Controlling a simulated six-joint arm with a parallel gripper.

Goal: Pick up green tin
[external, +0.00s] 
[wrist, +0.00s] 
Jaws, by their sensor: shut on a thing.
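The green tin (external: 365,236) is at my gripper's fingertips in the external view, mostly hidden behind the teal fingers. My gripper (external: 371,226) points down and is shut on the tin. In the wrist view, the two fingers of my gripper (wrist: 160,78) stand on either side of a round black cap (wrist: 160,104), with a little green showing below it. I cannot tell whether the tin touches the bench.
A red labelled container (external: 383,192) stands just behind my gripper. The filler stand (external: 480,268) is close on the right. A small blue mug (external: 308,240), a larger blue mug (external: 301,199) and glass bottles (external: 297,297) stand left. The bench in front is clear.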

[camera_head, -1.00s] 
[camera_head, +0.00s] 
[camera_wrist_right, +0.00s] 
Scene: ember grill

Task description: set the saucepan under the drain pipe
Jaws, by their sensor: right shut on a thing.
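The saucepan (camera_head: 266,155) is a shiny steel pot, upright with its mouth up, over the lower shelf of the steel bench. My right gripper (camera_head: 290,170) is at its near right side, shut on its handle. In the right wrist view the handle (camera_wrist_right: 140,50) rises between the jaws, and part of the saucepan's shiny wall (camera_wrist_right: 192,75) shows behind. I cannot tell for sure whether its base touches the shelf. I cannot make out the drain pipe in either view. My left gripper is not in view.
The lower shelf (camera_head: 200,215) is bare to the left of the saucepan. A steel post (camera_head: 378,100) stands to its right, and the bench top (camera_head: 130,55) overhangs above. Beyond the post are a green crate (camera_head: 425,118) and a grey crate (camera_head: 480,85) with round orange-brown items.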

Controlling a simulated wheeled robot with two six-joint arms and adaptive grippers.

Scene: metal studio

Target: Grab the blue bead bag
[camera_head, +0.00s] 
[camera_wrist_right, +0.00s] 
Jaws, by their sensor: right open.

--*--

__What is needed__: Repeat all the entries exactly as given.

__Answer to this task__:
Controlling a simulated six-joint arm with a parallel gripper.

Goal: Pick up green tin
[external, +0.00s] 
[wrist, +0.00s] 
Jaws, by their sensor: shut on a thing.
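The green tin (external: 365,236) is at my gripper's fingertips in the external view, mostly hidden behind the teal fingers. My gripper (external: 371,226) points down and is shut on the tin. In the wrist view, the two fingers of my gripper (wrist: 160,78) stand on either side of a round black cap (wrist: 160,104), with a little green showing below it. I cannot tell whether the tin touches the bench.
A red labelled container (external: 383,192) stands just behind my gripper. The filler stand (external: 480,268) is close on the right. A small blue mug (external: 308,240), a larger blue mug (external: 301,199) and glass bottles (external: 297,297) stand left. The bench in front is clear.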

[camera_head, -1.00s] 
[camera_head, +0.00s] 
[camera_wrist_right, +0.00s] 
Scene: ember grill

Task description: set the saucepan under the drain pipe
Jaws, by their sensor: right shut on a thing.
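The saucepan (camera_head: 266,155) is a shiny steel pot, upright with its mouth up, over the lower shelf of the steel bench. My right gripper (camera_head: 290,170) is at its near right side, shut on its handle. In the right wrist view the handle (camera_wrist_right: 140,50) rises between the jaws, and part of the saucepan's shiny wall (camera_wrist_right: 192,75) shows behind. I cannot tell for sure whether its base touches the shelf. I cannot make out the drain pipe in either view. My left gripper is not in view.
The lower shelf (camera_head: 200,215) is bare to the left of the saucepan. A steel post (camera_head: 378,100) stands to its right, and the bench top (camera_head: 130,55) overhangs above. Beyond the post are a green crate (camera_head: 425,118) and a grey crate (camera_head: 480,85) with round orange-brown items.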

Controlling a simulated wheeled robot with two six-joint arms and adaptive grippers.

Scene: metal studio

Target: Grab the blue bead bag
[camera_head, +0.00s] 
[camera_wrist_right, +0.00s] 
Jaws, by their sensor: right open.

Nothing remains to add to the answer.